For our immediate concern, ToI Edit is worth mentioning here, as the daily lists out strength of K Chandrashekhar Rao, Chief Minister of Telangana. He is strong on delivery of welfare schemes, rallying anger in the state against the BJP, with alleged non-procurement of parboiled rice being an instance.

For the BJP, the daily argues that like West Bengal the party has space of Opposition vacuum to fill, while the party can work on its OBC politics and make dynastic pitch.

Both IE and ToI failed to go beyond the obvious, not digging deep in the state politics, besides missing out on small size significance of the Telangana Assembly. They failed to mention that while the BJP has some strength in the districts adjoining Maharashtra and Secunderabad to bat in the next year’s polls, the saffron outfit has miles to cover in the southern parts of the state. Also, the BJP’s claims of a pro-poor governance of the Modi government has an equal match in KCR, as he’s equally populist with similar programmes.

TP WHILE mapping the progress of the Monsoon has quoted a scientific study of a multi-university collaboration to lament that there is a lack of data in the public domain from the low and middle income countries, including India and South Africa, to help researchers study the linkages between the climate change and the human actions.

The daily argued that while the Monsoon has progressed well a large part of the country, including Bihar, Jharkhand, North-western states, Tamil Nadu and Kerala are without sufficient rains.

IE has also commented on the progress of Monsoon, while noting that the good aspect is that the water levels in major reservoirs are 18.2 per cent higher than their last 10 years’ average. That’s true, but the daily fails to explain why women in a number of districts in Rajasthan, Maharashtra and Madhya Pradesh had to walk long to fetch drinking waters if reservoirs have any significance for the people.

THE US President Joe Biden had promised to initiate talks with Iran during his election campaign, and TH has reminded that there’s no breakthrough yet.

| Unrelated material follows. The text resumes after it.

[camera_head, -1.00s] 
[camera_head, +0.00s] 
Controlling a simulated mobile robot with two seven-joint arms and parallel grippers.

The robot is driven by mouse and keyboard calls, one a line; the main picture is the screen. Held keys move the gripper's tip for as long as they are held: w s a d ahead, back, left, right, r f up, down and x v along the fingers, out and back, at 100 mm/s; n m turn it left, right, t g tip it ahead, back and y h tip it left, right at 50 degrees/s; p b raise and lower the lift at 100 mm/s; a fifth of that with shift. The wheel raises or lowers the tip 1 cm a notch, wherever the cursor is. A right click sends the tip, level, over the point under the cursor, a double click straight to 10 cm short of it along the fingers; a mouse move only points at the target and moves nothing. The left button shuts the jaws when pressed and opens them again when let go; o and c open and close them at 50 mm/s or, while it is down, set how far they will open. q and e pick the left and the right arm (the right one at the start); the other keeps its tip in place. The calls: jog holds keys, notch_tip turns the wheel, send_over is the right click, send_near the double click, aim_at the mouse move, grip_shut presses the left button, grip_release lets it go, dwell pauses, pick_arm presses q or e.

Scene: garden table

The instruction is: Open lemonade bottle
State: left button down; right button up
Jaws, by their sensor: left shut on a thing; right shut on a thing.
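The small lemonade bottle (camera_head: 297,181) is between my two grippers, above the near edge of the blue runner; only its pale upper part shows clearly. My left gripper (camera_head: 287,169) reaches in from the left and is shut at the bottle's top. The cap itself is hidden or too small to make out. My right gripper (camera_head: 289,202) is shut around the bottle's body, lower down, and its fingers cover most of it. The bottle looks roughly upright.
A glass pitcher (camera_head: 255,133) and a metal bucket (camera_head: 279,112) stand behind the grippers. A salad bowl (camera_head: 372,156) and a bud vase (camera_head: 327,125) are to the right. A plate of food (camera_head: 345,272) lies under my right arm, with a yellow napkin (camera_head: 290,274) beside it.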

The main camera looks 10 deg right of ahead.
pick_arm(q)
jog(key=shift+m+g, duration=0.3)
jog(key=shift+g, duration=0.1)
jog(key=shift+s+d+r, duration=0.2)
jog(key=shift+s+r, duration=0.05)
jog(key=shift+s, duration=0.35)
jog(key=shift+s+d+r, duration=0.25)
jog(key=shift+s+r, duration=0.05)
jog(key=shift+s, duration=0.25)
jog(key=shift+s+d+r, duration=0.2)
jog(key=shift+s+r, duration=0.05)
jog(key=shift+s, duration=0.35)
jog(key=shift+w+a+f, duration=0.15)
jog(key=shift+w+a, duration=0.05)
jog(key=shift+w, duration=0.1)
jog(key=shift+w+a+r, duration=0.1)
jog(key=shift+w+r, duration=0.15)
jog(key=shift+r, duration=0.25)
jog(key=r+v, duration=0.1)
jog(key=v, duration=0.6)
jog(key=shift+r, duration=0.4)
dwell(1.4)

The sticking point, argued TH, is the refusal of the US to lift the terrorist designation of the Islamic Revolutionary Guards Corps, a key player in Iran power game.

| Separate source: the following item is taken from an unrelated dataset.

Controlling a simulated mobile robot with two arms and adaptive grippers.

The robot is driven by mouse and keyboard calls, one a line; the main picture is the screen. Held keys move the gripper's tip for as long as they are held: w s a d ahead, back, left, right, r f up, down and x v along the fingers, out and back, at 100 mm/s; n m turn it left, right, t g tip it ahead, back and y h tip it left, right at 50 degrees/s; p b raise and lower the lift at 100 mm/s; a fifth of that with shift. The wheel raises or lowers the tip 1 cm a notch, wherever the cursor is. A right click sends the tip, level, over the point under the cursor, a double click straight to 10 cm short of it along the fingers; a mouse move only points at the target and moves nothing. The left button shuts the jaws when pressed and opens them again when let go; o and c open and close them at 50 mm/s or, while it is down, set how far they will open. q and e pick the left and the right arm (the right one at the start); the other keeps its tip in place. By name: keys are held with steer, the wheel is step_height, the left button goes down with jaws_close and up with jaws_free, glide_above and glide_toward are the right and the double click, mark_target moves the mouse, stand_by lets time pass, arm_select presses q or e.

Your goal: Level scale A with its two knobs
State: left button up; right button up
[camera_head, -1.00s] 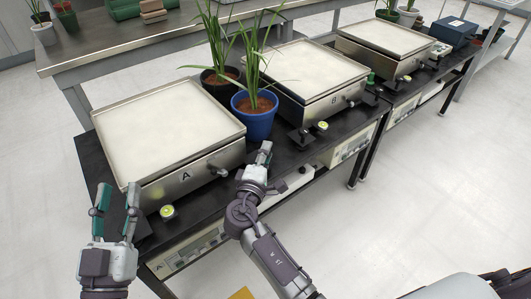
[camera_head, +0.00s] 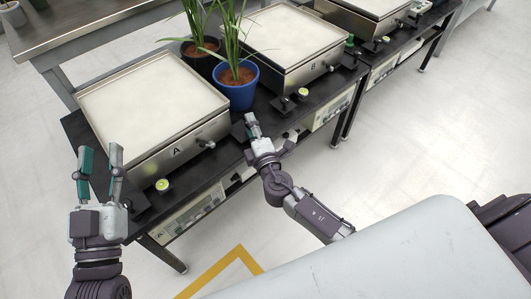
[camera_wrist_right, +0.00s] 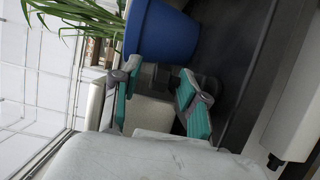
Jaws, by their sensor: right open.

The 2015 agreement between the two countries, the daily noted was the result of the painstaking efforts of the Barack Obama and Rouhnai administrations, cut off Iran’s bid to acquire nuclear capabilities, with Donald Trump later playing the spoiler.

Biden will be visiting West Asia later this month, and indeed he will have to rise above the Israeli lobbyists, who are on the overdrive to sabotage mainstreaming of Iran, which is so crucial when the ongoing Russia-Ukraine ware has taken the world into the arms of inflation.